I recommend audio books. Good luck.

Heather

The good news is you won't need to go looking for a restroom.

messiestobjects

Audio books! D'oh! I wish I'd thought of that before... I might have one on my mp3 player, though, so allright then.
And I'm not peeing in my pants anymore. I've had to re-instate that particular program into my hard wiring for now.

Heather

Yeah. You'll want to remember the technique, though, for when you're 90. Or for the next time you need to drive non-stop across the country. And if you're going to let a little thing like blindness keep you from blogging, then good day to you, sir. I said, Good day!

Gary

Man you should have tried the bugs. I hear the inane bullcock is really good too.

Heather

Hee. What's that movie where Chevy Chase is eating moose testicles or something? But they're called something-or-other-fries? Come on! Anway, "fried bullcock" just reminded me of that.

Cristy

Well, seeing as you've exposed yourself to the lidocaine... perhaps you'll reconsider being receptive to the other end of things. I recommend the prostate massage. It'll really help loosen you up. Afterall, are you suuure that all 800 of those cuties were girls? Well, if you're not gonna try that, suck up a little bit of courage and sample a beetle. You only live once and who knows.. you might even like it. LMFAO Hope your procedure goes well.

scott

is it bragging to say that i think i sampled all the bugs pictured with the exception of the large madagascar hissing cockroaches in the foreground? maybe it's just gross.

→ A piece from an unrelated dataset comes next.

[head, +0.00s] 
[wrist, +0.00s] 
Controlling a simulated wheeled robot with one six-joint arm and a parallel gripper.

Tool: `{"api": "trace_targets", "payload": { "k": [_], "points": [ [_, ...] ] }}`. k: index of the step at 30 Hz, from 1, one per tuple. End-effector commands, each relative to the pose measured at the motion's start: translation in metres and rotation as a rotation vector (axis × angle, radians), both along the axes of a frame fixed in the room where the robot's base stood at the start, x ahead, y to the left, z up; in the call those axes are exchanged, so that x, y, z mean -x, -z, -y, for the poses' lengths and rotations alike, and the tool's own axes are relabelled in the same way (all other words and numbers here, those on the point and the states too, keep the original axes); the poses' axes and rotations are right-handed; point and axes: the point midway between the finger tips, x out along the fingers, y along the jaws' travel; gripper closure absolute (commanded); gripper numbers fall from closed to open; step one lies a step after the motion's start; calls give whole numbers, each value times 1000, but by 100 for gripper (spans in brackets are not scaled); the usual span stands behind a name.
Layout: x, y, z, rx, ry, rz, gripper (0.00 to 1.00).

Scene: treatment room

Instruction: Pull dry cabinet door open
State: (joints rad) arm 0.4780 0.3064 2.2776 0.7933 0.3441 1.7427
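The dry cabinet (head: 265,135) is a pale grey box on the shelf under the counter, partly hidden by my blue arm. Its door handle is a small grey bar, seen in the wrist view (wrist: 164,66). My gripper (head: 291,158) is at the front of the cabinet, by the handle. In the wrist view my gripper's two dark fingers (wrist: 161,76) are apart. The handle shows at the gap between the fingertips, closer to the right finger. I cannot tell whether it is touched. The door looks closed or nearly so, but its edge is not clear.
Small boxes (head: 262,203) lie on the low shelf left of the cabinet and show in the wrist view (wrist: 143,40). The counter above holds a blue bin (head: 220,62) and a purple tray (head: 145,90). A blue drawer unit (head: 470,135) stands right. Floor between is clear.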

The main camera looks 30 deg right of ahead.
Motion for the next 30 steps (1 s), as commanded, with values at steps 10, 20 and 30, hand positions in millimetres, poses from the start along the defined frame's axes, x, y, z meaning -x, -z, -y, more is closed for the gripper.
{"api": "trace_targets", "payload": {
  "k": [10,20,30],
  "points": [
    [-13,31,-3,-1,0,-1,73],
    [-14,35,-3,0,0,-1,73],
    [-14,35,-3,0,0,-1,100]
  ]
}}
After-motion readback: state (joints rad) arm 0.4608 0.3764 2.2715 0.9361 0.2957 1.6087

Either way, I dont feel bad pushing the medflies. Some russians and i washed them down with verynasty thai whiskey for our christmas dinner. Moist and delicious, especially with the sauce. I didnt ask what the sauce was.

Make sure you find the cart with the man making egg and banana pancakes. All bugs aside, you can trust me on the egg and banana pancake.

Heather

Whoa - that's so weird! MY mom also served medflies with Thai whiskey at Christmas. Ah, memories!

Christy

Scott: I can't believe my tongue was ever in your mouth. Bugs. Eck.

Michael: I stand by your choice of not putting insects in your mouth. I know the lidocaine thing isn't funny - but it is. I got a great mental image of 30 seconds or so of mutual shared horror.

Christy

Hmm. I could have left out the mutual or the shared. Why did I do that?

Gary

Some friends of mine ate bull balls at the Big Texan restaurant in Amarillo.

http://www.bigtexan.com/

I declined to try it on principle. I doubt they would have eaten cow-vag - so I didn't see anything wrong with not sampling the bull nuts. But fried crickets actually seems like it would be good with some salt and spices on it. Live bugs are much grosser than cooked, in my opinion.

Gary

btw - they're called Mountain Oysters.

messiestobjects

And the movie where Chevy was downing 'em was 'Funny Farm'. I hate that I know that.
Scott, it's not bragging. It's called being proud of your accomplishments. Trust me, you'll feel much better thinking of it that way. And, screw courage, and screw bugs. I ain't eatin' 'em, nuh uh. Christy I thank you for your support, although since I don't have the hiccups, I won't be getting that digital rectal massage neither, no suh.

Heather

"Lamb Fries!" Yesssssssss. Score one for Chevy Chase vehicles. I knew there was at least one other human being in the world burdened with this knowledge.